## What the exercise asks
Write out, word for word, only the lines from the one containing "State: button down" through the final line of the data.

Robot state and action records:

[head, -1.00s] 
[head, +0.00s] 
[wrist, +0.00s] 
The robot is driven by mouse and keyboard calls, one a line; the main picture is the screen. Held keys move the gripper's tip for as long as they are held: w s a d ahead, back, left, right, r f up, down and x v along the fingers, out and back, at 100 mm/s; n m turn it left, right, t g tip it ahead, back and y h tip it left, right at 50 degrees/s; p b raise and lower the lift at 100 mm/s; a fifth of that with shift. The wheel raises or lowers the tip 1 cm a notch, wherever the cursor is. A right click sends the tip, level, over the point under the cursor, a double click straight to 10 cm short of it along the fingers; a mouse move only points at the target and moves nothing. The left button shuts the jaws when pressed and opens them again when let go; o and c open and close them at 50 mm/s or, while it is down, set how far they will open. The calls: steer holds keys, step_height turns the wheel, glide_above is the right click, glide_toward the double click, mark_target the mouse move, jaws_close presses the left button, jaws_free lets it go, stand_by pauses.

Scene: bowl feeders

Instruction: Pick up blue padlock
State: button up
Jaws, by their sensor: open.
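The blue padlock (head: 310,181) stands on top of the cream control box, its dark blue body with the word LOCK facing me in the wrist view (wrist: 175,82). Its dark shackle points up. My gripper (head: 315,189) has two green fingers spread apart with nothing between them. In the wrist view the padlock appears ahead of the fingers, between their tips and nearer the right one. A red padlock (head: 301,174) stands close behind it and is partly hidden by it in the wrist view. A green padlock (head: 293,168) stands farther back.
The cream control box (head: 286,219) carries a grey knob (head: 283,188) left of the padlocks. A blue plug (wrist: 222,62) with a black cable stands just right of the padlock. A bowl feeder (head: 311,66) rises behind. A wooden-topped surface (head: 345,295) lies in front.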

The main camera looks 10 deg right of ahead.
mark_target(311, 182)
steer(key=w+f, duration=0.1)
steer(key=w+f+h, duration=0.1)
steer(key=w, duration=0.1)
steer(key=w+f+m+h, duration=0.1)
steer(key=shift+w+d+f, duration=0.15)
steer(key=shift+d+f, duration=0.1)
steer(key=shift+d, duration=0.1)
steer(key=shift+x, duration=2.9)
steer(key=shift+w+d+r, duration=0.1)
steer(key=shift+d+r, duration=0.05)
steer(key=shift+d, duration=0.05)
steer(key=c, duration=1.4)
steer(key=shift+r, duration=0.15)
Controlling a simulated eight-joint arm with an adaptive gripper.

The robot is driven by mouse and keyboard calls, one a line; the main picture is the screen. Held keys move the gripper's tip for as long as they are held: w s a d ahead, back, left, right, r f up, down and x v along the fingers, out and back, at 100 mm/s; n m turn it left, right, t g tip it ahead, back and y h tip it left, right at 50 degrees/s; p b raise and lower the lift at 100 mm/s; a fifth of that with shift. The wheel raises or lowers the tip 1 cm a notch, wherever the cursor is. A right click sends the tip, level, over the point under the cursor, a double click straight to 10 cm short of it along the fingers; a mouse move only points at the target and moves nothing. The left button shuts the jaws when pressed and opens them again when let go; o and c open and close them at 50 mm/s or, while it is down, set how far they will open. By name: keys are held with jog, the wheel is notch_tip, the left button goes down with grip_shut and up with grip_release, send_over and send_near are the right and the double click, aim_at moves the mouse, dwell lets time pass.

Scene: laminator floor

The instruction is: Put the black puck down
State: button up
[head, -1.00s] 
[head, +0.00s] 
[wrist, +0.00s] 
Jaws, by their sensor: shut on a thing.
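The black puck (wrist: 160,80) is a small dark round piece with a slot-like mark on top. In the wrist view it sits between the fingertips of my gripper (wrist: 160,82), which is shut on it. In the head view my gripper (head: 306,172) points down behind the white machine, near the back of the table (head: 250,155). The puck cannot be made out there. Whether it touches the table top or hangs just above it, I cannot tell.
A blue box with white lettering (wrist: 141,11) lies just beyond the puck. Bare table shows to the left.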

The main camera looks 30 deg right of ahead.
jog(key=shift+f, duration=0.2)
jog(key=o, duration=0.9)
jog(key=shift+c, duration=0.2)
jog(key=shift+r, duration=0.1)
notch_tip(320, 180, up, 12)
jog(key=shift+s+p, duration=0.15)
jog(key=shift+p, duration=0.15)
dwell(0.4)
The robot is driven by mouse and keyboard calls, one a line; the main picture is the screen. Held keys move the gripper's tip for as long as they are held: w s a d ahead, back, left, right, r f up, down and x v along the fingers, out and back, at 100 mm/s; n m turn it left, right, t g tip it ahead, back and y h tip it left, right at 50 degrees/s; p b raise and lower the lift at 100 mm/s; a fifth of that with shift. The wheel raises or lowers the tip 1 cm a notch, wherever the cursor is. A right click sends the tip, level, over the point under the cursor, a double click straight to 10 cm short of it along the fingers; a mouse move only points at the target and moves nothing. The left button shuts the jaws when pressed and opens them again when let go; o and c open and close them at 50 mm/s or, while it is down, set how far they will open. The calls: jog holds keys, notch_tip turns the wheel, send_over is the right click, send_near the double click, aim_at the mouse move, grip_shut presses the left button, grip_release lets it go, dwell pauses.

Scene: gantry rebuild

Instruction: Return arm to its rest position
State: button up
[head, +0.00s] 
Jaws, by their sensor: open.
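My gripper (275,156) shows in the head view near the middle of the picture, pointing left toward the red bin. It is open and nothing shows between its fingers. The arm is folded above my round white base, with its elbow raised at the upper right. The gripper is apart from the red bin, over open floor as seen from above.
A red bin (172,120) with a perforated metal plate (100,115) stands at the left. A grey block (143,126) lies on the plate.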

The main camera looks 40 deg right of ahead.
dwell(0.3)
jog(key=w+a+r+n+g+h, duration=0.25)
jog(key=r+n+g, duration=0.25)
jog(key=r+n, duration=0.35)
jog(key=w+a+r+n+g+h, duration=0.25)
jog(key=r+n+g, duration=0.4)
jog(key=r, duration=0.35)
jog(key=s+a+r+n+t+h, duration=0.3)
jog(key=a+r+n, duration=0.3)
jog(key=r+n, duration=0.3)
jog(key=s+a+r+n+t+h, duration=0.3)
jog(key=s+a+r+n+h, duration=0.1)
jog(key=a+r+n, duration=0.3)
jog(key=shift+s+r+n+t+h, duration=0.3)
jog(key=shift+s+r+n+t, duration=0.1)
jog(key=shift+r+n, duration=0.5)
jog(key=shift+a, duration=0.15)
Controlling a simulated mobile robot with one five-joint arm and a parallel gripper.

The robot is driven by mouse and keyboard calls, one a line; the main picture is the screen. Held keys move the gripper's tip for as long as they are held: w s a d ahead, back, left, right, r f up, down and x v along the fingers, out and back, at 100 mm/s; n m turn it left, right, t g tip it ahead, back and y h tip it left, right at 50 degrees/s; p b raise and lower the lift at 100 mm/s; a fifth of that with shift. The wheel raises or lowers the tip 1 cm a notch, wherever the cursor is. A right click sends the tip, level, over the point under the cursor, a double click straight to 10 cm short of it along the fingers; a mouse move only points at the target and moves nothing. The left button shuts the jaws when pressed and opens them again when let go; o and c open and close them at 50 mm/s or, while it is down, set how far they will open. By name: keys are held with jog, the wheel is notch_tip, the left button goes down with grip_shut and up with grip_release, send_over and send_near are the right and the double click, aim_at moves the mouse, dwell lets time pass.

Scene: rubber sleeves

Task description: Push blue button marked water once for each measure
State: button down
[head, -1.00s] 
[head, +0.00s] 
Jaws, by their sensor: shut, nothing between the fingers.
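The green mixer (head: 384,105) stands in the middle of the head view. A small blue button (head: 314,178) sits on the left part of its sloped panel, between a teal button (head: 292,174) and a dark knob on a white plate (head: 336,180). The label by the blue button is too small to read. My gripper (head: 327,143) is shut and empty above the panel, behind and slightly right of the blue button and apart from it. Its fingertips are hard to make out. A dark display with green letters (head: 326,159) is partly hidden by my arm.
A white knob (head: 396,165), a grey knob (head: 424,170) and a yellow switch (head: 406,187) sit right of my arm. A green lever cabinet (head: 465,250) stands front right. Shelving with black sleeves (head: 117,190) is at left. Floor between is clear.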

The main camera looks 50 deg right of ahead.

## Finished answer
State: button down
[head, -1.00s] 
[head, +0.00s] 
Jaws, by their sensor: shut, nothing between the fingers.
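The green mixer (head: 384,105) stands in the middle of the head view. A small blue button (head: 314,178) sits on the left part of its sloped panel, between a teal button (head: 292,174) and a dark knob on a white plate (head: 336,180). The label by the blue button is too small to read. My gripper (head: 327,143) is shut and empty above the panel, behind and slightly right of the blue button and apart from it. Its fingertips are hard to make out. A dark display with green letters (head: 326,159) is partly hidden by my arm.
A white knob (head: 396,165), a grey knob (head: 424,170) and a yellow switch (head: 406,187) sit right of my arm. A green lever cabinet (head: 465,250) stands front right. Shelving with black sleeves (head: 117,190) is at left. Floor between is clear.

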The main camera looks 50 deg right of ahead.

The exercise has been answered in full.